Sorry, I somehow missed your reply yesterday… So yeah, I also think that the problem might be something specific to my setup since it is not very widely reported. For example, faulty hardware would be also an obvious suspect. I tried to check for that too and I couldn’t find anything…

The only relatively solid point I have so far is that after a supposedly successful repair, the problem happened (or detected) again when I booted 6.10.9 and it didn’t happen on 6.10.10.

Edit: I remember that during messing around with the problem yesterdey, i did a dnf list once and I noticed that kmod-Virtualbox was missing for one of the installed kernel versions, meanwhile kmod-nvidia was installed properly for all kernels present on the system. Unfortunately, I don’t remember, which version it was.

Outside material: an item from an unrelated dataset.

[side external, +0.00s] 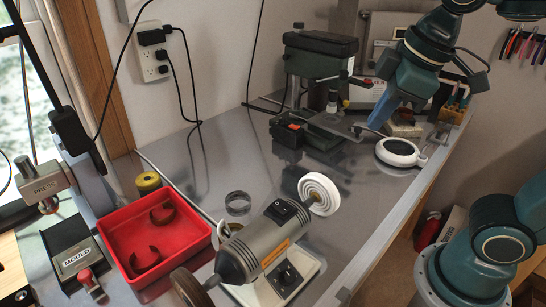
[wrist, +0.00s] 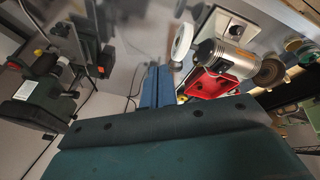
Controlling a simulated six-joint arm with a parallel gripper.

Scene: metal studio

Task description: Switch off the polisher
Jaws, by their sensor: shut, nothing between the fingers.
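The polisher (side external: 250,248) is a grey cylindrical motor on a white base at the front of the metal bench. It has a white buffing wheel (side external: 320,194) at its right end and a brown wheel (side external: 190,289) at its left end. A black switch (side external: 284,212) is on top, and a dark dial (side external: 289,275) is on the base. I cannot tell the switch's position. My gripper (side external: 377,124), with blue fingers, is shut and empty above the back right of the bench, well apart from the polisher. In the wrist view, the polisher (wrist: 228,57) lies beyond my fingertips (wrist: 158,68), to the right.
A red tray (side external: 118,232) with two dark curved pieces stands left of the polisher. A green drill press (side external: 319,52) stands at the back. A white round device (side external: 399,152) lies below my gripper. The bench between the drill press and polisher is mostly clear.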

Yeah, I’m inclined to agree with you, I think there’s some impossibly specific thing that’s causing the issue in use-cases like ours. I actually don’t believe I have a hardware issue, and I’m even hard-pressed to believe there is an actual file system degradation/corruption thing happening, though I’m operating under the assumption that there is because that’s the only evidence or clues I have at this point. Still, this is a fairly high end laptop that’s less than 2 years old, and at least as a user, I’ve not seen any signs of filesystem corruption whatsoever, and I find it a little troubling that we can go from a 100% perfect system to completely unusable with a simple update, with nothing in place to alert the user of what’s going on or offer a pathway to repair or anything.

So, hey, maybe it’s related to the vbox kernel module? I could try uninstalling it but I use it daily for work :confused:

Just to be super clear - Btrfs read time tree checker is designed to catch inconsistency in the file system already on stable media (on disk). So if read time tree checker sees a problem, it’s really on disk. And its job is to force the file system read-only to prevent more confusion. The error detects a problem, it does not cause a problem.

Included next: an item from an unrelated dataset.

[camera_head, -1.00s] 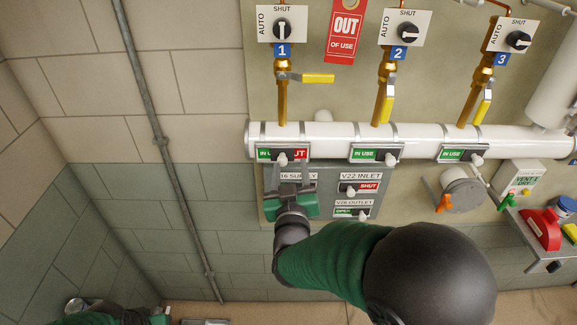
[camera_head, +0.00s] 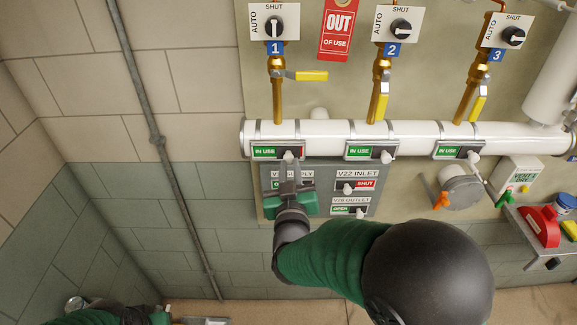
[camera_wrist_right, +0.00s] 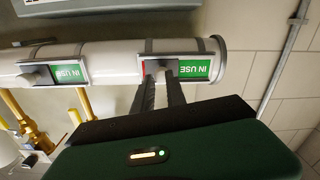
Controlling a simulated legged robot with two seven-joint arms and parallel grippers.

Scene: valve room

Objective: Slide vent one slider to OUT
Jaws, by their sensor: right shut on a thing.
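The vent one slider plate (camera_head: 266,153) is on the left end of the white pipe, below valve 1. The slider knob (camera_head: 289,156) stands in the right part of the plate. My right gripper (camera_head: 288,165) reaches up from below and is shut on the knob.
Two similar slider plates, vent two (camera_head: 360,153) and vent three (camera_head: 448,151), show IN USE. A grey panel (camera_head: 328,205) with V22 and V26 sliders lies below the pipe, partly behind my right gripper. A red OUT OF USE tag (camera_head: 339,28) hangs above.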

Btrfs write time tree checker is designed to catch inconsistency in the in-memory copy of the file system before it’s written to disk. Same thing, it forces the file system read-only to prevent further confusion. In this case it’s possible it was successful and no problem ever made it to disk. But also, the tree checker prevents problems, it is not the cause.

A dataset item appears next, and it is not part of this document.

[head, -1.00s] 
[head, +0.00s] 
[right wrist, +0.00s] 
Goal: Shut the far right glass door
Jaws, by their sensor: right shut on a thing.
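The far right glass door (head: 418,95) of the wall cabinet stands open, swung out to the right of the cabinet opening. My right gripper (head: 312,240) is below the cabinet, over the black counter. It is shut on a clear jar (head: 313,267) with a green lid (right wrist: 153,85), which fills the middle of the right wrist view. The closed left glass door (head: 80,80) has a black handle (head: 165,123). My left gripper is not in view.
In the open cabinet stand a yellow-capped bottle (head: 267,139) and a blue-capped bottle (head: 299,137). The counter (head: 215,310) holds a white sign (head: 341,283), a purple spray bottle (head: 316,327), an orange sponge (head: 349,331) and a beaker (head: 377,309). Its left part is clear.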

We need entire top to bottom dmesg in these cases to find out what might be going on. For any read time tree checker we definitely also need a `btrfs check - it might be we don’t need one for write time tree checker errors, but it doesn’t hurt.

The file system must be unmounted for btrfs check it’s not reliable to check a read-write mounted file system.

Finally back in town and had a chance to try btrfsck --repair while on a live USB. The repair seemed to go normal, and I repeated a readonly check right after with no errors displayed. Then I rebooted back into 6.10.8, another readonly check, also fine. Then I booted into 6.10.10. It took long to boot, presumably from building kmods (nvidia etc) that never got a chance to while in readonly, but booted and all appears to be normal. I did run btrfsck once more and it dumped a ton of errors from the log only, but nothing else, so not sure if I should be concerned about that.

Anyway, btrfsck --repair seems to have done the trick with no data loss, so I’m grateful for that.

Thanks again to everyone who chimed in here.

1 Like

[1/8] checking log
ERROR: csum missing in log

I would ignore these for now because btrfs check support for logs is new. But also, did you run this command on a read-write mounted file system by any chance?

The theory is that the log shouldn’t exist on Btrfs following a file system commit, and a file system commit should happen either upon unmount or remount read-only.

Yep I did, really the exact process I mentioned above. After repairing, I ran it from the live USB with the fs unmounted, no errors. Then I ran it on 6.10.8 with the fs mounted, no errors. Then I ran it on 6.10.10 with the fs mounted, got those csum errors. Maybe they’re related to the prior boot(s) I attempted in 6.10.10 before repairing? Though I’m not sure how we’d have logged errors when it was in read-only…

Read-only is enforced by the kernel’s VFS. Btrfs itself has no distinction between RW and RO, so could the file system be somehow in flux while mounted RO? It’s possible.

That’s why I’m not a fan of file system checks on a mounted file system or the --force option.

Yeah, that’s why I was sure to try it first while on a live USB and the fs unmounted, but wanted to at least do those readonly checks after. The “somehow in flux while mounted RO” is the only explanation I can think of otherwise /shrug

@stadsport @pusztaig

I’m tracking a possibly related bug, but we need more and complete (not filtered or trimmed) dmesg to see if either of your cases fit either of the ones we’re tracking. Btrfs is detecting some kind of in-memory corruption, but we don’t know if the bug is in btrfs or somewhere else in the kernel.

Do either of you have full dmesg anywhere for any boot in which the “write time tree” or “read time tree” Btrfs message happens?

Of course, the root file system goes read-only so journald can’t capture it normally when this problem is triggered. And user space will not be very cooperative either, so this case could be difficult to extract the information we need from the system.

You could mount a file system to /var/log/journal to redirect log files there. Or you can use remote ssh session and journalctl -fk to continuously follow journal messages.

Unfortunately I couldn’t find anything in the journal. IIRC the dmesg was something like corrupted leaf… very similar to what @stadsport shared in the OP. I still have the 6.10.9 kernel but to reproduce the problem to collect more info would be too risky. I use this computer for daily work and it would take a lot of time/work to reinstall everything in a case of failed repair.